— EXERCISE GOAL —
Render every entry verbatim.

— DATASET RECORDS —
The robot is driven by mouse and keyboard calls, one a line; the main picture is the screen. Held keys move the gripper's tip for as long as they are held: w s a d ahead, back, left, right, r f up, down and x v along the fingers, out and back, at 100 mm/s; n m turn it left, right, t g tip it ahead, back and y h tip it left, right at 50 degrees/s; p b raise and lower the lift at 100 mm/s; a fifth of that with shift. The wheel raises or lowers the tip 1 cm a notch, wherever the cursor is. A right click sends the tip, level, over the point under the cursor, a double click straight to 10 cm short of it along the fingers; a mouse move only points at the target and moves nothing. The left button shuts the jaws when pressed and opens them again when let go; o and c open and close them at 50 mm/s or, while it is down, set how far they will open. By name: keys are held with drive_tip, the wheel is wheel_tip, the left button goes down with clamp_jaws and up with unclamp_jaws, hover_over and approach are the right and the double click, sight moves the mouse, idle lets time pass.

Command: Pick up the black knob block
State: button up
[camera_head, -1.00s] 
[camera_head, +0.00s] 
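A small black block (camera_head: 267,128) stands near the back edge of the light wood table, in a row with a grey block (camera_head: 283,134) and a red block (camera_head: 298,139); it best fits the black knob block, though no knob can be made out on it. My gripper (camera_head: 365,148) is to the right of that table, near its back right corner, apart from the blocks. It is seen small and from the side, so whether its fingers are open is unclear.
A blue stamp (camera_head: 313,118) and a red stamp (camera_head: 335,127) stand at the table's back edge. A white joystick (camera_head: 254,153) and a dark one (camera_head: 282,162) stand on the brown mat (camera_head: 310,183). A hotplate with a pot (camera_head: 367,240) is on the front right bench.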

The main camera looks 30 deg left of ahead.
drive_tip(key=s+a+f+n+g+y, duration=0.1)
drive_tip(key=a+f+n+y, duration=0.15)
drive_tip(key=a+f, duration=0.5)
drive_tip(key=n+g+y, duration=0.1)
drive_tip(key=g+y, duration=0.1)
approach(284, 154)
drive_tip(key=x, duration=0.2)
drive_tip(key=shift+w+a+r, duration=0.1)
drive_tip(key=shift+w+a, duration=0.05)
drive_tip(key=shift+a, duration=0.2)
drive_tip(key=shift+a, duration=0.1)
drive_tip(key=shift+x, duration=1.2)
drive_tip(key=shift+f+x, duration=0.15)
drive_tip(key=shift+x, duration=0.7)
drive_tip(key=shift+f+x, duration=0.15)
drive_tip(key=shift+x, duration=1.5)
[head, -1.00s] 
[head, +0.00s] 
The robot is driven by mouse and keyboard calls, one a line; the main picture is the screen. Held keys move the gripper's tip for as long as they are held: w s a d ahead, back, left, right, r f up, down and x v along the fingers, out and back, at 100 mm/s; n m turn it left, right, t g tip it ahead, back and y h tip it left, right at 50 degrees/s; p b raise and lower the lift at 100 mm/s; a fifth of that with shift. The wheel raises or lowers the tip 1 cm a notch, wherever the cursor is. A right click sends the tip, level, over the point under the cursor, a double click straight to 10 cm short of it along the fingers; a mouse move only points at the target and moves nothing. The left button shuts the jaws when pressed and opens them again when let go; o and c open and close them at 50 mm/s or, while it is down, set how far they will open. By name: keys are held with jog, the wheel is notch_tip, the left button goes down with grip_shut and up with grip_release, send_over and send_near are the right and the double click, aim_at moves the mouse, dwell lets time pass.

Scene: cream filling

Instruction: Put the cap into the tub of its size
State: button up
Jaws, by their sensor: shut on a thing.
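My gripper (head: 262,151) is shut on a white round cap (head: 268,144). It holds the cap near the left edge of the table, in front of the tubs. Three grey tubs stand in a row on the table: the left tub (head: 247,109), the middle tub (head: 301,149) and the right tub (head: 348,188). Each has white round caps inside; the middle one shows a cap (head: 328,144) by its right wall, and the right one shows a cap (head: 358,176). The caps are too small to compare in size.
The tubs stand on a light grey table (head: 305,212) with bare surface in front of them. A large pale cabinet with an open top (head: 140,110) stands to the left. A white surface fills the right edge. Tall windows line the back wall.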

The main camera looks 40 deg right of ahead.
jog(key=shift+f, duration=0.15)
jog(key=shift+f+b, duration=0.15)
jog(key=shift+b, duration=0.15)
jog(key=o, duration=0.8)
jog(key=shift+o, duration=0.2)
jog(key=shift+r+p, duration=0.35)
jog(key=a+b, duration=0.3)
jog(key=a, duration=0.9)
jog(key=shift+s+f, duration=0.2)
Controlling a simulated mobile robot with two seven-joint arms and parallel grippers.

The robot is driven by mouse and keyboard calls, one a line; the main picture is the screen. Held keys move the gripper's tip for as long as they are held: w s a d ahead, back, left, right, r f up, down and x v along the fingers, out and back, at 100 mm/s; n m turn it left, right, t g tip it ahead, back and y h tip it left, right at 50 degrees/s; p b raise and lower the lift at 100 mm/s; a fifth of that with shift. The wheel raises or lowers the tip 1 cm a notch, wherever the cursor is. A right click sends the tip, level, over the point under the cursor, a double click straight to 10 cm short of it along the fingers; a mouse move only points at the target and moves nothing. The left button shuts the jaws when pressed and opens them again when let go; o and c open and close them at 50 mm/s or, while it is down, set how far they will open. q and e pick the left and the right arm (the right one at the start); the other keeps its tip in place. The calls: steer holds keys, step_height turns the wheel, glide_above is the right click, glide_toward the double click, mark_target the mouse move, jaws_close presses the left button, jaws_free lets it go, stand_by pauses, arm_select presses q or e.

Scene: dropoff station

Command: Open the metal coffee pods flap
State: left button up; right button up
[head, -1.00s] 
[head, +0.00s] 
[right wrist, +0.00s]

— PROBLEM SOLUTION —
The robot is driven by mouse and keyboard calls, one a line; the main picture is the screen. Held keys move the gripper's tip for as long as they are held: w s a d ahead, back, left, right, r f up, down and x v along the fingers, out and back, at 100 mm/s; n m turn it left, right, t g tip it ahead, back and y h tip it left, right at 50 degrees/s; p b raise and lower the lift at 100 mm/s; a fifth of that with shift. The wheel raises or lowers the tip 1 cm a notch, wherever the cursor is. A right click sends the tip, level, over the point under the cursor, a double click straight to 10 cm short of it along the fingers; a mouse move only points at the target and moves nothing. The left button shuts the jaws when pressed and opens them again when let go; o and c open and close them at 50 mm/s or, while it is down, set how far they will open. By name: keys are held with drive_tip, the wheel is wheel_tip, the left button goes down with clamp_jaws and up with unclamp_jaws, hover_over and approach are the right and the double click, sight moves the mouse, idle lets time pass.

Command: Pick up the black knob block
State: button up
[camera_head, -1.00s] 
[camera_head, +0.00s] 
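A small black block (camera_head: 267,128) stands near the back edge of the light wood table, in a row with a grey block (camera_head: 283,134) and a red block (camera_head: 298,139); it best fits the black knob block, though no knob can be made out on it. My gripper (camera_head: 365,148) is to the right of that table, near its back right corner, apart from the blocks. It is seen small and from the side, so whether its fingers are open is unclear.
A blue stamp (camera_head: 313,118) and a red stamp (camera_head: 335,127) stand at the table's back edge. A white joystick (camera_head: 254,153) and a dark one (camera_head: 282,162) stand on the brown mat (camera_head: 310,183). A hotplate with a pot (camera_head: 367,240) is on the front right bench.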

The main camera looks 30 deg left of ahead.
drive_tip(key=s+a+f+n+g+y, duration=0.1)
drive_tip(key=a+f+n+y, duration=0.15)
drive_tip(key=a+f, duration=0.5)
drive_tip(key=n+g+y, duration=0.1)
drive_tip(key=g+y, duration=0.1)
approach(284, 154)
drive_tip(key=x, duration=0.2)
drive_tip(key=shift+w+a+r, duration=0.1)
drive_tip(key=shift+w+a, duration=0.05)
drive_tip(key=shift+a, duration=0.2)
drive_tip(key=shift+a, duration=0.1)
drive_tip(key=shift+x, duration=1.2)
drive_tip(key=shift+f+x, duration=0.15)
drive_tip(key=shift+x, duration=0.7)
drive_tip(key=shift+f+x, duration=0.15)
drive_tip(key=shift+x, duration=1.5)
[head, -1.00s] 
[head, +0.00s] 
The robot is driven by mouse and keyboard calls, one a line; the main picture is the screen. Held keys move the gripper's tip for as long as they are held: w s a d ahead, back, left, right, r f up, down and x v along the fingers, out and back, at 100 mm/s; n m turn it left, right, t g tip it ahead, back and y h tip it left, right at 50 degrees/s; p b raise and lower the lift at 100 mm/s; a fifth of that with shift. The wheel raises or lowers the tip 1 cm a notch, wherever the cursor is. A right click sends the tip, level, over the point under the cursor, a double click straight to 10 cm short of it along the fingers; a mouse move only points at the target and moves nothing. The left button shuts the jaws when pressed and opens them again when let go; o and c open and close them at 50 mm/s or, while it is down, set how far they will open. By name: keys are held with jog, the wheel is notch_tip, the left button goes down with grip_shut and up with grip_release, send_over and send_near are the right and the double click, aim_at moves the mouse, dwell lets time pass.

Scene: cream filling

Instruction: Put the cap into the tub of its size
State: button up
Jaws, by their sensor: shut on a thing.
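My gripper (head: 262,151) is shut on a white round cap (head: 268,144). It holds the cap near the left edge of the table, in front of the tubs. Three grey tubs stand in a row on the table: the left tub (head: 247,109), the middle tub (head: 301,149) and the right tub (head: 348,188). Each has white round caps inside; the middle one shows a cap (head: 328,144) by its right wall, and the right one shows a cap (head: 358,176). The caps are too small to compare in size.
The tubs stand on a light grey table (head: 305,212) with bare surface in front of them. A large pale cabinet with an open top (head: 140,110) stands to the left. A white surface fills the right edge. Tall windows line the back wall.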

The main camera looks 40 deg right of ahead.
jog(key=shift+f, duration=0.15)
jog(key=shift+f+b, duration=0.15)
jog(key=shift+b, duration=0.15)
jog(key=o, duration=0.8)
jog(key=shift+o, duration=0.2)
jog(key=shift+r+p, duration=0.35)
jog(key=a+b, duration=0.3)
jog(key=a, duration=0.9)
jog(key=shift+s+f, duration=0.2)
Controlling a simulated mobile robot with two seven-joint arms and parallel grippers.

The robot is driven by mouse and keyboard calls, one a line; the main picture is the screen. Held keys move the gripper's tip for as long as they are held: w s a d ahead, back, left, right, r f up, down and x v along the fingers, out and back, at 100 mm/s; n m turn it left, right, t g tip it ahead, back and y h tip it left, right at 50 degrees/s; p b raise and lower the lift at 100 mm/s; a fifth of that with shift. The wheel raises or lowers the tip 1 cm a notch, wherever the cursor is. A right click sends the tip, level, over the point under the cursor, a double click straight to 10 cm short of it along the fingers; a mouse move only points at the target and moves nothing. The left button shuts the jaws when pressed and opens them again when let go; o and c open and close them at 50 mm/s or, while it is down, set how far they will open. q and e pick the left and the right arm (the right one at the start); the other keeps its tip in place. The calls: steer holds keys, step_height turns the wheel, glide_above is the right click, glide_toward the double click, mark_target the mouse move, jaws_close presses the left button, jaws_free lets it go, stand_by pauses, arm_select presses q or e.

Scene: dropoff station

Command: Open the metal coffee pods flap
State: left button up; right button up
[head, -1.00s] 
[head, +0.00s] 
[right wrist, +0.00s]

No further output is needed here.